Mais face à la tournure des évènements plus tard, ils n’ont pu profiter que des tranches du 31 mars 2004 et 1er juin 2004 de 15 millions chacune dont la part du PAREN de Laurent Bado aurait servi à renforcer ses structures, à acheter un véhicule pour le parti, à payer un cellulaire pour Laurent Bado, à soutenir la députée Kanyoulou pour son évacuation en France, bref, à mieux implanter le parti et à faire des œuvres sociales.

Toujours imperturbable, c’est un candidat à l’élection présidentielle, qui a égrené des cas où il a refusé tout simplement d’être « acheté » ; et de proclamer que : « s’il n’y a que deux personnes incorruptibles au Burkina, j’en suis ; s’il n’y a qu’une personne, je la suis », avant de déclarer que désormais, quiconque le traitera de vendu, de corrompu aura à en répondre devant la justice.

L’acte que le chantre du « tercérisme et du grégarisme africain » vient de poser est inédit ; il est sans doute à saluer, car c’est une première au Burkina Faso, pays dits des hommes intègres, qu’un homme politique accepte de faire de telles révélations au peuple, mais il aurait davantage rendu service à la nation s’il avait étalé les noms des opposants corrompus par le régime ainsi que l’identité de l’envoyé du Blaisot, qui semble être un des acteurs principaux du feuilleton du professeur Bado.

Si on a pu mentionner le nom du chef de l’Etat dans cette affaire qui sent mauvaise, il fallait aller jusqu’au bout de cette logique pour que le peuple sache réellement qui est qui dans cette faune politique. Cela aurait pu, dans la perspective des échéances électorales, éclairer les électeurs, voire donner lieu à une reconfiguration de la scène politique. Mais on comprend aussi le candidat de l’OBU lorsqu’il s’abstient de franchir le Rubicon, car l’entreprise pourrait s’avérer périlleuse.

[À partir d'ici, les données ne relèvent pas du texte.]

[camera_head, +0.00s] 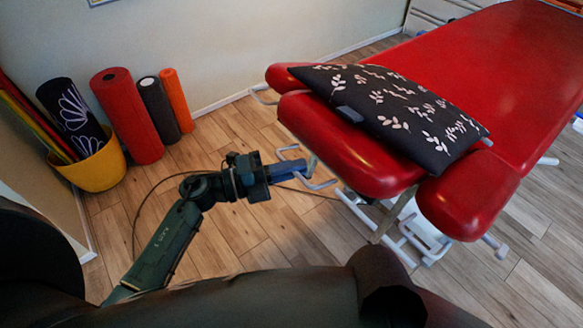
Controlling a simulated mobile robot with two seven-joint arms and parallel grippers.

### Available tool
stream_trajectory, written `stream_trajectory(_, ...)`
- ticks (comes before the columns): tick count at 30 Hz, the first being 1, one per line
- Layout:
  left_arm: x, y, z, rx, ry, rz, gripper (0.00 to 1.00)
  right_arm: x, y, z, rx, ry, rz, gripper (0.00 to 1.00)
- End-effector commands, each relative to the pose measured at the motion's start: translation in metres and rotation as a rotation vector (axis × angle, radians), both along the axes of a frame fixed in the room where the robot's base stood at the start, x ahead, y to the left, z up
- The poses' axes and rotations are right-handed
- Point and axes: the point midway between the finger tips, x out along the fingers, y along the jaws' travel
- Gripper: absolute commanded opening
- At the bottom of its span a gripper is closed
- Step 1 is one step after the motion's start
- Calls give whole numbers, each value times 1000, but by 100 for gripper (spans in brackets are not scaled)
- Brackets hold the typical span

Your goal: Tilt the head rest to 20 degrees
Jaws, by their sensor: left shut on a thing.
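The red padded head rest (325,143) is at the near end of the red treatment table (470,65), and looks about level; I cannot read its exact angle. A pale metal handle (322,184) sticks out from under its near left edge. My left gripper (306,168), with blue fingers, reaches in from the left and is shut on this handle. The fingertips and the part of the handle between them are partly hidden. A black pillow (395,108) with white leaf patterns lies across the head rest and table end. My right gripper is out of view.
Red arm pads (468,195) flank the head rest. A yellow bucket (97,172) with rolled mats stands at the left wall, beside red (127,115), dark (159,110) and orange (177,98) rollers. The wooden floor (235,130) between rollers and table is clear.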

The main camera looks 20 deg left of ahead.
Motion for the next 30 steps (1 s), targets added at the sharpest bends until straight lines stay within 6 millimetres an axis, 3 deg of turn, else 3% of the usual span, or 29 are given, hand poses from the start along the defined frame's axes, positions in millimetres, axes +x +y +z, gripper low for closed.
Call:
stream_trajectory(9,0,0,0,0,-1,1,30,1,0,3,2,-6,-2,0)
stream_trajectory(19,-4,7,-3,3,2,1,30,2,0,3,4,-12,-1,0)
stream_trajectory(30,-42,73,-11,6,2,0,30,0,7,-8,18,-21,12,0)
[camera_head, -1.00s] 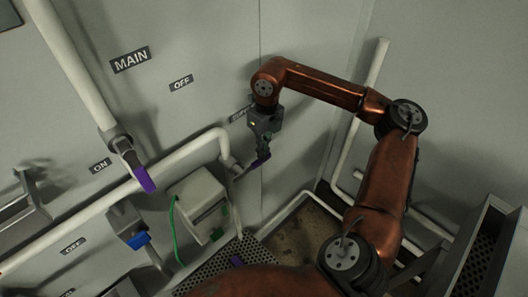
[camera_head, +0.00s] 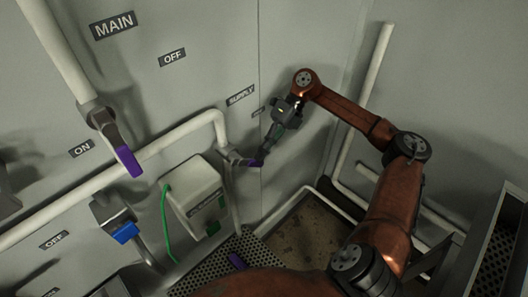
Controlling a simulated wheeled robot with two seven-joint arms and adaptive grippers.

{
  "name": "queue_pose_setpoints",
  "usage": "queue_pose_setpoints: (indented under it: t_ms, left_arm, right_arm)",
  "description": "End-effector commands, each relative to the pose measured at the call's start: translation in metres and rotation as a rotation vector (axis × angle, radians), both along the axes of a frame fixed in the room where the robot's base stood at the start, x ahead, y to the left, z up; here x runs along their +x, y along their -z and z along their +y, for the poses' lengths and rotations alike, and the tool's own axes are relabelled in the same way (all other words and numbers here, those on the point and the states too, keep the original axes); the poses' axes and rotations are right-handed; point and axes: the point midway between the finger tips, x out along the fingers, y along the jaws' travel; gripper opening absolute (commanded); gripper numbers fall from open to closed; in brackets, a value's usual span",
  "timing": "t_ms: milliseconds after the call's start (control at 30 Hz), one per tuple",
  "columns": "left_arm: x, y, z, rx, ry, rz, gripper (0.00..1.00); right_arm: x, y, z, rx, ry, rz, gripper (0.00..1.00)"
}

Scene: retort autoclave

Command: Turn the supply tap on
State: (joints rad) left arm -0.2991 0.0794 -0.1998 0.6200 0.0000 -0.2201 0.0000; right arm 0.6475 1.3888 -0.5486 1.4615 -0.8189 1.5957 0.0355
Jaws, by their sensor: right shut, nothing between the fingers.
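The supply tap (camera_head: 240,159) sits on the white pipe below the SUPPLY label (camera_head: 241,95). Its short lever has a purple end (camera_head: 256,162) that points to the right. My right gripper (camera_head: 266,153) is shut and empty, with its fingertips close to the purple end, just above and to its right. I cannot tell whether they touch. My right arm reaches in from the lower right. My left gripper is not in view.
The main tap with a purple handle (camera_head: 128,160) is at the left, near an ON label (camera_head: 82,149). A blue-handled valve (camera_head: 125,232) and a white box (camera_head: 194,196) with a green cable are below. A perforated metal shelf (camera_head: 490,262) stands at the right.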

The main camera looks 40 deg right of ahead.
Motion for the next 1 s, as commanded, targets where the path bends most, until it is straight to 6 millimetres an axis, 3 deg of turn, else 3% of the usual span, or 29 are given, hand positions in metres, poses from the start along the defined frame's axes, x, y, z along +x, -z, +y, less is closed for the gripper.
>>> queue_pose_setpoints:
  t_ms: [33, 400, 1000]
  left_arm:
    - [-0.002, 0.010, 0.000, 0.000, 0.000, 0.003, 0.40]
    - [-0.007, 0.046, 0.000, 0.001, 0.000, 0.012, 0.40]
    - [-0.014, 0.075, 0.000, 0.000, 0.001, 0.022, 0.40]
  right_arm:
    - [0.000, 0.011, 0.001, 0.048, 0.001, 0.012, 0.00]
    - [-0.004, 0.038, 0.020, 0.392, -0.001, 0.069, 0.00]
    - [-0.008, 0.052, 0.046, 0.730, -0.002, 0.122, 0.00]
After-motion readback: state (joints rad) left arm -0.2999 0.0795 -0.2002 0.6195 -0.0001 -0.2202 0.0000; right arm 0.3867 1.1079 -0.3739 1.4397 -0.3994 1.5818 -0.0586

Mais à voir Bado faire son show, on se demande comment et pourquoi Blaise tient à financer des opposants contre lui-même. Certes en politique, tout est possible, mais ces manœuvres pour, dit-on, séduire les bailleurs de fonds, peuvent-elles à elles seules expliquer cette stratégie qui ressemble à du hara-kiri ou du pur masochisme ? A moins que l’argent de soutien ou de formation d’une opposition forte, comme on le voit avec le départ d’Emile Paré et des députés, n’avait réellement pour finalité de transformer l’OBU en pétard mouillé !

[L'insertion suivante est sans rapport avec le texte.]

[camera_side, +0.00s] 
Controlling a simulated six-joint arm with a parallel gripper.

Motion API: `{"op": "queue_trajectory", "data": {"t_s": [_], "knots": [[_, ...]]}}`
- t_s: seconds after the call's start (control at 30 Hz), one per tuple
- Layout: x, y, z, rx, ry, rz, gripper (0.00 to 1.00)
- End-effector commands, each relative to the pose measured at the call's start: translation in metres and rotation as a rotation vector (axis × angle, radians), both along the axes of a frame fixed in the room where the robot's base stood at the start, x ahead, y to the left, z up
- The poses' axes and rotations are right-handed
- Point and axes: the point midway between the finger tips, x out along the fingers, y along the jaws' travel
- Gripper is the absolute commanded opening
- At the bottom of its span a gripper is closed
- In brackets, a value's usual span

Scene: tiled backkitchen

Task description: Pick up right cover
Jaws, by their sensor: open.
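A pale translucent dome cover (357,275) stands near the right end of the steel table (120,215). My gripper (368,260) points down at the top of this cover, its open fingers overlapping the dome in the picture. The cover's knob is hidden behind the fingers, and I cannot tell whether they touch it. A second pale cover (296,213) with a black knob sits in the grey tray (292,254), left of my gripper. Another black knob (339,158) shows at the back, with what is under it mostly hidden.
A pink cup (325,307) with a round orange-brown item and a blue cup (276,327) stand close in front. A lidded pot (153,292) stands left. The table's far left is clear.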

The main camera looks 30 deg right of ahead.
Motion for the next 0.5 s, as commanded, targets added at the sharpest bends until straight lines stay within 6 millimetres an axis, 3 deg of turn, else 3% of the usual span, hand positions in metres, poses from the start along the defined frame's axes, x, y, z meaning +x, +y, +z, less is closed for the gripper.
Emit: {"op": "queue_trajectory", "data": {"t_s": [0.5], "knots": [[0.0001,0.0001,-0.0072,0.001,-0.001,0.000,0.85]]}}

Parlant des millions reçus par le PAREN, son fondateur a dit que prendre de l’argent ne signifie pas qu’on soit du côté du pouvoir. La preuve, a-t-il dit, les médias, les partis politiques bénéficient d’une subvention de l’Etat, mais ce n’est pas pour autant qu’ils sont tous pour le régime. Là, il s’agit d’amalgame entre les deux situations, car lesdites subventions, qui sont du reste officielles, ne peuvent être considérées au même titre que des financements occultes, qui n’auraient jamais été mis au grand jour si l’amour était toujours parfait entre « le glaive des ancêtres » (c’est la signification de Kilachu en lyélé) et le « Chat noir du Nayala ».

Cependant, l’acte du gourou du PAREN, fût-il courageux et honnête, conforte ceux-là qui pensent, n’en déplaise à Laurent Bado, qu’il est un intellectuel égaré en politique, car quoi qu’on dise, il trop honnête pour ce domaine où la bonne moralité n’a pas souvent droit de cité et où la règle (que Bado vient de briser) est l’omerta : celui qui donne ne le proclame pas, en tout cas pas publiquement, et celui qui prend ne s’en vante pas. Cette droiture que le peuple attend et espère de tous nos hommes politiques n’est hélas qu’une chimère, et la sortie de Laurent Kilachu Bado vient simplement nous le rappeler.

Reste à savoir si en se confessant publiquement, le truculent juriste, qui a peut-être fait preuve d’une naïveté, va obtenir l’absolution de la part d’une opinion qui pourrait le mettre dans le même sac que tous les autres et se dire : « qu’importe ce qui a été fait du pognon présidentiel ; qu’importe si ça n’a pas servi à un enrichissement personnel...le fait est que l’argent a circulé et c’est suffisant ».